The scheme of dividend limitation has been dropped by the Chancellor, although it is true that he has introduced some rather severe and extraordinary taxation by way of the Excess Profits Levy. In the Profits Tax itself he has reduced the deterrent to the distribution of dividends which existed under the old scheme. There are some extraordinary cases where, if one distributes rather more than less, one pays, on the whole, rather less tax, taking the Profits Tax and the Excess Profits Levy together.

We must consider the matter together with all the other changes made in the Bill in the taxation of income. The Chancellor has given relief by way of Income Tax concessions and also by way of concessions to director-controlled companies and to some classes of the business and professional community. Although he apparently needed the revenue—we cannot accept the argument that the Excess Profits Levy was introduced only for moral reasons; there must be some purpose in raising £100 million in taxation—during the Committee stage he made concessions costing about £28 in a full year.

So very considerable concessions one way or another have been given, at any rate in relation to what the Chancellor thought he ought to raise by way of taxation through Income Tax or company taxation.

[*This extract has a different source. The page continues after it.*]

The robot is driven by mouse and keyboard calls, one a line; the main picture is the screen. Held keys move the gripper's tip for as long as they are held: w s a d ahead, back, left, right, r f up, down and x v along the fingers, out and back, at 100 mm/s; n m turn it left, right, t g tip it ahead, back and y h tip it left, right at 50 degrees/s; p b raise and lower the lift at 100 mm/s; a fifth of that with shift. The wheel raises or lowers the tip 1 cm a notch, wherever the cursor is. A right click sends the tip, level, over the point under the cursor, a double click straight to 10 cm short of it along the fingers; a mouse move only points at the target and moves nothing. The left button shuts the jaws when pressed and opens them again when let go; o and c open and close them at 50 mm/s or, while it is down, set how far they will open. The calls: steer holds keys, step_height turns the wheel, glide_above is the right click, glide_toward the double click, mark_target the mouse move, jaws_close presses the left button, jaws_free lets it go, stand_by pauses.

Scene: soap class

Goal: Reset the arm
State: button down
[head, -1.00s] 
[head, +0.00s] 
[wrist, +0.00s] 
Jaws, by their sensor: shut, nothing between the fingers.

We have to consider the fact that the concessions have very largely been given at the expense of the lower-paid wage earners by reducing food subsidies and by making charges in the Health Service.

When we consider the level at which company taxation should stand, and particularly the level of distributed profits, we have to ask ourselves whether there is at this moment, or is likely to be in the near future, any justice in an increased distribution to shareholders, or, if we do not consider the question of justice, whether there are any grounds of economic expediency.

On the score of justice to shareholders, I do not deny the right to a fair return on money saved or money risked, but to some extent what is a fair return for savings is a matter very much under the control of the Chancellor. I do not know whether his recent financial operations will attract new and rather inexperienced savers or disgust old savers, the value of whose savings has been severely slashed. That remains to be seen.

That the return recently paid for risk capital, taking into account both dividends and capital appreciation, has been too high I have no doubt whatever, and I base my conclusions on some considerable study of, for instance, the number of companies going into liquidation year by year, the number failing to pay dividends, or the number having capital reduced. Over a large number of years in this country profits have been too high and the return paid for risk capital has been too high.

If we look at the matter as it has more recently been argued by Members opposite, especially when they were on this side of the House—I notice that they are less and less anxious to argue the ques- tion of return to shareholders on the basis of equity but more and more on the importance of economic expediency—I do not believe that any possible increase received at the present time by ordinary shareholders would greatly increase the supply of savings available for investment as risk capital.

We have to face the fact—I presume the Government, with the exception of a few backwoodsmen accept it—that we are living in an era of increasing social and economic equality, and if there are insufficient savings in private hands available for private investment, particularly risk investment, then the State will have to devise new methods of providing the capital for industry.

I realise that these arguments certainly do not apply to the small minority of new companies, but these companies are generally to be found among the smaller companies, nearly always owner-managed private companies, or, to be more exact, what are technically described as the exempt companies. I would not be against some means being found to distinguish these from public companies for ordinary purposes of taxation.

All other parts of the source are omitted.